Stated goal —
Output exactly the lines that run from the line containing "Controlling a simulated" through the line containing "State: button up", with both ends included.

Given material —
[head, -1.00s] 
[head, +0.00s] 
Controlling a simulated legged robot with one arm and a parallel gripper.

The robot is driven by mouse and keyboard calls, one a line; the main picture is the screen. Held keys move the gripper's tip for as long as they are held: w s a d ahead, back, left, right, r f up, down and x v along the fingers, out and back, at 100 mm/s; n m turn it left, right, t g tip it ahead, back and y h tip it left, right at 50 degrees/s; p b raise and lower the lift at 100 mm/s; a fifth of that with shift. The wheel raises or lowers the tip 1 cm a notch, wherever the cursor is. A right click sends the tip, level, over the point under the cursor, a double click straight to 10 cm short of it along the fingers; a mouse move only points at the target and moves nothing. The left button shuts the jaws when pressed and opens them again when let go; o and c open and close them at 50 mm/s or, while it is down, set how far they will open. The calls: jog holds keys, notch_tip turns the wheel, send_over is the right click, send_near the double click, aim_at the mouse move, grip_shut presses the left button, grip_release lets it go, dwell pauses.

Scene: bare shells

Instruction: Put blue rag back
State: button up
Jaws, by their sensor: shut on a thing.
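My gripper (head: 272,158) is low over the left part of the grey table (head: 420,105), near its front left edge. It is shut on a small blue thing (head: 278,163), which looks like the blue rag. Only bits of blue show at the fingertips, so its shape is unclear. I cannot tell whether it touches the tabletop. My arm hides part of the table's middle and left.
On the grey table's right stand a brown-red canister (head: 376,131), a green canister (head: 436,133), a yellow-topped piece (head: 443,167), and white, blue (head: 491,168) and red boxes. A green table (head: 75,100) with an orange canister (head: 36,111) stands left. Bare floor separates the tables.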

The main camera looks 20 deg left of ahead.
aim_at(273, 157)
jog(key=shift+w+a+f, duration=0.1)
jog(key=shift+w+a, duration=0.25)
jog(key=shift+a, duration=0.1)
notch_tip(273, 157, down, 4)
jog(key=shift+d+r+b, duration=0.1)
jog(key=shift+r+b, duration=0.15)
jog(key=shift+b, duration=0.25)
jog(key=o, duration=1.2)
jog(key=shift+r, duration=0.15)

Result —
Controlling a simulated legged robot with one arm and a parallel gripper.

The robot is driven by mouse and keyboard calls, one a line; the main picture is the screen. Held keys move the gripper's tip for as long as they are held: w s a d ahead, back, left, right, r f up, down and x v along the fingers, out and back, at 100 mm/s; n m turn it left, right, t g tip it ahead, back and y h tip it left, right at 50 degrees/s; p b raise and lower the lift at 100 mm/s; a fifth of that with shift. The wheel raises or lowers the tip 1 cm a notch, wherever the cursor is. A right click sends the tip, level, over the point under the cursor, a double click straight to 10 cm short of it along the fingers; a mouse move only points at the target and moves nothing. The left button shuts the jaws when pressed and opens them again when let go; o and c open and close them at 50 mm/s or, while it is down, set how far they will open. The calls: jog holds keys, notch_tip turns the wheel, send_over is the right click, send_near the double click, aim_at the mouse move, grip_shut presses the left button, grip_release lets it go, dwell pauses.

Scene: bare shells

Instruction: Put blue rag back
State: button up

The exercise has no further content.